Sinbad in a Sousaphone; ca. 1940s
The crew of the Coast Guard cutter Campbell adopted a mixed-breed puppy in 1938. Little did they know that their canine companion would become a world famous Coast Guard veteran. He was, literally, a member of the crew, complete with all the necessary enlistment forms and other official paperwork, uniforms, and his own bunk. He sailed on board the combat-tested cutter through World War II and saw much action, both at sea and in port. As Life Magazine reported: “An Old Sea Dog Has Favorite Bars and Plenty of Girls in Every Port.” Until recently he had the honor and distinction of being the only Coast Guardsman to be the subject of a biography! It was Sinbad of the Coast Guard, written by Chief Specialist George R. Foley, USCGR and published by Dodd, Mead and Company of New York during the war. The book made him an international celebrity.
Although he served honorably, he did run into a bit of trouble on occasion, as any sailor might during a long career at sea. He caused an international incident in Greenland, another in Casablanca, and was busted in rank a few times for minor infractions. As another author noted:
“Sinbad is a salty sailor but he’s not a good sailor. He’ll never rate gold hashmarks nor Good Conduct Medals. He’s been on report several times and he’s raised hell in a number of ports. On a few occasions, he has embarrassed the United States Government by creating disturbances in foreign zones. Perhaps that’s why Coast Guardsmen love Sinbad, he’s as bad as the worst and as good as the best of us.”
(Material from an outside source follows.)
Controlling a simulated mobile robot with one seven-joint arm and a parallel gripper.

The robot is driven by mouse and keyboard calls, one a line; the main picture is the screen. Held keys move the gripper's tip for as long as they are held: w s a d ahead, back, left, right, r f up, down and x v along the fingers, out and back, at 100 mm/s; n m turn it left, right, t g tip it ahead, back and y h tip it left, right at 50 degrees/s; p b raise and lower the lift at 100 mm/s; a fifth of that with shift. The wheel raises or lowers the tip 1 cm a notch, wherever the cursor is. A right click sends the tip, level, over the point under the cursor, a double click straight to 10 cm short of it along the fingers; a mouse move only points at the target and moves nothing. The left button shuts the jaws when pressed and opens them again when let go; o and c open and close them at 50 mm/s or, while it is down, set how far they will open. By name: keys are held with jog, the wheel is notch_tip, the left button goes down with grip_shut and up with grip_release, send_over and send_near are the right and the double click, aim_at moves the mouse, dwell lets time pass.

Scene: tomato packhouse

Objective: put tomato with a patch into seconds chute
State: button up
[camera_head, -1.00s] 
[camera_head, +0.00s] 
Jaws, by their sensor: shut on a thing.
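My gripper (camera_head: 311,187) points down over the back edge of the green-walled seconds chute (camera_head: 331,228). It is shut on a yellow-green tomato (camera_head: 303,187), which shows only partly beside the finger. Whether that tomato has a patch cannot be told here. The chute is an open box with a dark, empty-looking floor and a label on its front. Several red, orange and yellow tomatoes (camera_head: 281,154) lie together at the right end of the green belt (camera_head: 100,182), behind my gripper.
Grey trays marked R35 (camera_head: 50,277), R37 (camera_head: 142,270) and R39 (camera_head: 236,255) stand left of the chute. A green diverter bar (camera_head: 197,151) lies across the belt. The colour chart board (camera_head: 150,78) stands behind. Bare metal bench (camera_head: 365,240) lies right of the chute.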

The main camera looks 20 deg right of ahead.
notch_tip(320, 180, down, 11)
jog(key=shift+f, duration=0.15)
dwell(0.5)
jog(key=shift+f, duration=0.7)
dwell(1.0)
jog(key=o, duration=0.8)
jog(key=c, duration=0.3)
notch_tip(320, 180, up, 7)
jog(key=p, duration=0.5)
Regardless of the fact that he liked to blow off a little steam while on liberty, he was a brave and capable sailor when he was on duty. He earned the respect and affection of his shipmates during one famous battle when the Campbell fought it out with the Nazi submarine U-606. The cutter was severely damaged during the fight and the commanding officer ordered all but essential personnel off the ship. They transferred to a nearby destroyer but a tough and hardy few stayed on board the Campbell while the cutter was towed to safety, patching her hull and ensuring that she stayed afloat during the voyage. Among that few was Sinbad.
He served faithfully on board Campbell for eleven years, garnering more sea time than most of his contemporaries, before finally retiring to the Barnegat Light Station. He passed away 30 December 1951 and was laid to rest beneath the station’s flagstaff.
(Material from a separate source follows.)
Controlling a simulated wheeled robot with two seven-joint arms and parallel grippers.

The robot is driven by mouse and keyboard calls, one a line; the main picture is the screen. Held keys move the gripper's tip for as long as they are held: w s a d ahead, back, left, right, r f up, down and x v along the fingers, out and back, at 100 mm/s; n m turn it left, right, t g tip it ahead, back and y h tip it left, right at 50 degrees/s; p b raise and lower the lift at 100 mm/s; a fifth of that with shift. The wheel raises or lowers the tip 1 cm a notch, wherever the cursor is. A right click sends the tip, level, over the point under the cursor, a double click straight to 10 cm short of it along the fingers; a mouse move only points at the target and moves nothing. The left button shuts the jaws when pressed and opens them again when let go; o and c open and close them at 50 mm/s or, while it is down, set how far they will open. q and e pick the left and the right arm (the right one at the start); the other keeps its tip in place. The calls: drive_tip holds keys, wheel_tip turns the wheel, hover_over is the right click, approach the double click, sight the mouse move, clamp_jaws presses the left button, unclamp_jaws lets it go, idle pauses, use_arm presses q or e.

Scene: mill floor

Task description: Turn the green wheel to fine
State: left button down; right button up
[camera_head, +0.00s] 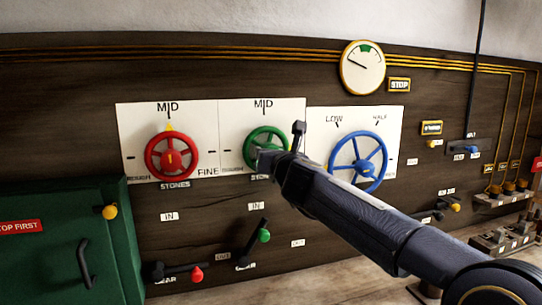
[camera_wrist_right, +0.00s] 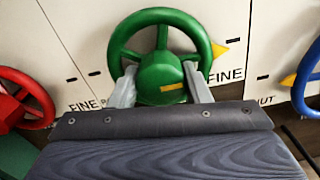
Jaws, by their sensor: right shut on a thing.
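The green wheel (camera_head: 262,140) is on the middle white panel, marked MID at its top. In the right wrist view the green wheel (camera_wrist_right: 163,55) fills the upper middle. My right gripper's two fingers (camera_wrist_right: 162,84) sit on either side of its hub and are shut on it. The wheel's yellow pointer (camera_wrist_right: 220,48) points right, just above the word FINE (camera_wrist_right: 225,75). My left gripper is not in view.
A red wheel (camera_head: 172,156), its pointer at MID, is left of the green one. A blue wheel (camera_head: 358,160) is on the right, behind my right arm. Below is a lever with a green knob (camera_head: 264,236) and another with a red knob (camera_head: 197,274). A green cabinet (camera_head: 70,240) stands at left.

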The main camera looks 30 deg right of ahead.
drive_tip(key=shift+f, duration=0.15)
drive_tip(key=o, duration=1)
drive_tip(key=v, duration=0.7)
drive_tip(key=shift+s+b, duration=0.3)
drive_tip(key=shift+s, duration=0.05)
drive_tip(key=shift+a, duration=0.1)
Heading out to hunt for German weather stations set up on the coast of Greenland, a member of the ‘Sledge Patrol’ leaves base at Sandodden; ca. 1940’s.
The Weather War
By far one of the least heralded campaigns of World War II was the hunt for Axis weather stations set up in remote parts of Greenland. The United States actually began doing this in 1940 at the behest of the Danish Government following the German occupation of the country. The job fell principally on the shoulders of the Coast Guard at that point, who patrolled with ships and aircraft, looking for German weather ships, or supply boats attempting to reach weather stations the Germans had set up on land.
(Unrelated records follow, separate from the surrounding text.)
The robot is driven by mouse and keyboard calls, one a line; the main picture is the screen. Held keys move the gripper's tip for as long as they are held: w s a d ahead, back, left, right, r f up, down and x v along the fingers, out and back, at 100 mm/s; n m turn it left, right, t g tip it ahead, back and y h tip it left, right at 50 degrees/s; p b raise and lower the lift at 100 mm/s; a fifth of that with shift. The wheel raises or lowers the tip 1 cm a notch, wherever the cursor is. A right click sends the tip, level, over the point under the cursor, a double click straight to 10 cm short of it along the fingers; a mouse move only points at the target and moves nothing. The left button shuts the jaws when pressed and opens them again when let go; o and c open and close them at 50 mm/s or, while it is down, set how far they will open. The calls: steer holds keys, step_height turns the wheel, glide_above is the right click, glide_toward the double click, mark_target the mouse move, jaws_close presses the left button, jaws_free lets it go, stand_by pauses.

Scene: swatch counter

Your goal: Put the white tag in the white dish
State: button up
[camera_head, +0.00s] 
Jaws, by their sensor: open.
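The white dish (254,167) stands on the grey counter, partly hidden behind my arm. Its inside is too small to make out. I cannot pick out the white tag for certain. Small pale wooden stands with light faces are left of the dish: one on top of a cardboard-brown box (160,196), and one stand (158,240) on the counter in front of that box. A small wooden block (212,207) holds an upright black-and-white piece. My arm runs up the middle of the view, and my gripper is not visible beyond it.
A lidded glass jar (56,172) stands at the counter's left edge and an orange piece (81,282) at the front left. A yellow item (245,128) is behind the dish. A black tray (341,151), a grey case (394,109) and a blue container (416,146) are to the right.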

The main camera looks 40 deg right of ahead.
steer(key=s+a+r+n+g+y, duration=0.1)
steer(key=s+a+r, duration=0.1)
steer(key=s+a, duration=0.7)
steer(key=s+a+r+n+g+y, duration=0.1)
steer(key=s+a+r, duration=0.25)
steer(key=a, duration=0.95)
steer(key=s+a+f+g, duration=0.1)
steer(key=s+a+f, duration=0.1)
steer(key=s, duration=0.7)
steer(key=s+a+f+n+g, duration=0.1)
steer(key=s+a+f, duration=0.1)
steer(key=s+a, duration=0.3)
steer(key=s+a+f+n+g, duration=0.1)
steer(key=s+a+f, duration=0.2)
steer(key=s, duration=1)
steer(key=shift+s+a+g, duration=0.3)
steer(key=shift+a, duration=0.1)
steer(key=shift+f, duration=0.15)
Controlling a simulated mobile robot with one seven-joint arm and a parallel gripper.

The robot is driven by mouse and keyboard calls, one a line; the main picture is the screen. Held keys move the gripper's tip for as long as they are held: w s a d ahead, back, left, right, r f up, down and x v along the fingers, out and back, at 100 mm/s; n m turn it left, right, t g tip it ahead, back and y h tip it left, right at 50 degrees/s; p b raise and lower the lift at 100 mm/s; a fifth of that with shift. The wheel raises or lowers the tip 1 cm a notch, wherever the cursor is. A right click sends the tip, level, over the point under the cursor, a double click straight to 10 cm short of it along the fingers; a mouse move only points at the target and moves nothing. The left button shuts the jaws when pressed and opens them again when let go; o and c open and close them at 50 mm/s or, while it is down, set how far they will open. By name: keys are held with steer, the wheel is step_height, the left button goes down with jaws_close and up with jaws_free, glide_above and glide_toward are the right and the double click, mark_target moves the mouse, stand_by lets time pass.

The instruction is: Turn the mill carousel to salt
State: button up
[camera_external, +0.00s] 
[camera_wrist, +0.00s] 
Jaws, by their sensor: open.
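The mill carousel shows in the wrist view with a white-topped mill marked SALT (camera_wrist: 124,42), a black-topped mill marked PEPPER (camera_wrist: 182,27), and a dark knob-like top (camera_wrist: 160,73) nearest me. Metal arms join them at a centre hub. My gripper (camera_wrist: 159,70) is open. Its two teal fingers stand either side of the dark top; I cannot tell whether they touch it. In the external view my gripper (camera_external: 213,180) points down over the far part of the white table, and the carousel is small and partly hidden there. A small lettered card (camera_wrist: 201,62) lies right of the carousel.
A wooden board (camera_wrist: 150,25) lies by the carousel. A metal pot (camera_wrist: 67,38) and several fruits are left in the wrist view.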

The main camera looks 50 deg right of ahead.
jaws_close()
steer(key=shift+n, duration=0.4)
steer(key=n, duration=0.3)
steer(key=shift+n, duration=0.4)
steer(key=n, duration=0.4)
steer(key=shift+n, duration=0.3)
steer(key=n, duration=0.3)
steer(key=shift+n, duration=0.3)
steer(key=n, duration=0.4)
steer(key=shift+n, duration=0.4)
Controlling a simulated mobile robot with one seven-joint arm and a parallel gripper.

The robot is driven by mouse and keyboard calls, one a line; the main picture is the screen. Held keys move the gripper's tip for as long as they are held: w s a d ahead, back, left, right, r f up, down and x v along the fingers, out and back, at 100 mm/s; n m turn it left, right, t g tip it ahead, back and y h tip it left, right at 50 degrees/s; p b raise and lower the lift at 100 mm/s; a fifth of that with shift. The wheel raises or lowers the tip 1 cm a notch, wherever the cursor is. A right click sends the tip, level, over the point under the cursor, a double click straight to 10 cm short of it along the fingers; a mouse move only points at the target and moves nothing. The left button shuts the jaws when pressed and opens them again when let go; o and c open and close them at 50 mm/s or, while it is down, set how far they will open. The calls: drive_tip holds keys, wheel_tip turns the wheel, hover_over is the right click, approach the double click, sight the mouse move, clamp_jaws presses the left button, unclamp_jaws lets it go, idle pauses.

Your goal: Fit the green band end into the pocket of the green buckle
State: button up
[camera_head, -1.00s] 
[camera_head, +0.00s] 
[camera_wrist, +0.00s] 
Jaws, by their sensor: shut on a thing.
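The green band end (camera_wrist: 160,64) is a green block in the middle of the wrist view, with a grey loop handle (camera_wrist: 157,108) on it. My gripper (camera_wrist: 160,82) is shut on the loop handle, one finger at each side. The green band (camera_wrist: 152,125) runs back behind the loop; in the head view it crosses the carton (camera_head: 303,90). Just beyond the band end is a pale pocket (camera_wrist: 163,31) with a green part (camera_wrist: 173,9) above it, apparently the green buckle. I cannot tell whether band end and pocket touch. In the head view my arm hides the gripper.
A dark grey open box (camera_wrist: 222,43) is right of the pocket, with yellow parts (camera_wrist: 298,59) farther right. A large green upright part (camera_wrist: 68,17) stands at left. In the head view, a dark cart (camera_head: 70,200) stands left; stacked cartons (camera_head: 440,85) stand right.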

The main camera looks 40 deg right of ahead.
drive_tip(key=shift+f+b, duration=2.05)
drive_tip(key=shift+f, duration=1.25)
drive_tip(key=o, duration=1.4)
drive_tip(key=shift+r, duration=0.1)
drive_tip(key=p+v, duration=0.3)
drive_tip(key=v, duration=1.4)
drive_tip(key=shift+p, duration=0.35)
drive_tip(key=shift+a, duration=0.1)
The reason Greenland was so important in this regard was that a weather station set up on Greenland’s eastern coast – which is immense and hard to patrol – offers an excellent window into the weather fronts as they move towards Northwest Europe. Obviously weather plays a huge part in military planning, and this being before satellites allowed such easy predictions to be made, the extra day of forewarning offered by a station in Greenland was of incredible value to military planners. So Germany wanted to set them up there, and it fell to the United States to protect Danish interests in not allowing this to happen. The first direct combat between Germans and Americans (and by direct I exclude convoy contact with U-Boats) occurred during one of these patrols when a Coast Guard cutter, the USS Northland, boarded and captured the Norwegian flagged ship Buskoe. A landing party went ashore and captured three German soldiers operating the weather station the ship had been resupplying. This all happening three months before America entered the war!
Aside from the Coasties though, the “Sledge Patrol” – a 15 man, mixed force of Norwegians, Danes and local Eskimos, all supported by the US – spent much of the war patrolling the coast hunting Germans as well. Only, doing it on land in subzero arctic weather instead of in a comparatively warm and cozy boat. On dog sleds, 2 and 3 man patrols would head out for a few months at a time and attempt to find German weather stations (As many as four teams were operating in Greenland at a time) in a cat and mouse game. Although the teams were to small to assault the German stations they could radio the positions to the Coast Guard who would send a landing party. Generally, the Germans were the mice and had to pack up their stuff and flee if discovered, but the Germans did strike back and attack the Sledge Patrol’s base-camp at Eskimonaes, killing one member of the team, Eli Knudsen (the only loss they endured).
The last land-based weather station of the Germans was knocked out in October of 1944. Based on Little Koldeway island, the German station was spotted by the USS Eastwind during a coastal patrol. A landing party of Coast Guardsman trained in special raiding tactics by commandos made a nighttime landing and caught the Germans by total surprise, and were able to get most of their documents intact even! No more land-based stations were attempted after that, although off-shore trawlers were still utilized (The USS Eastwind would take the Externsteine as a prize only a week after the raid on Koldeway).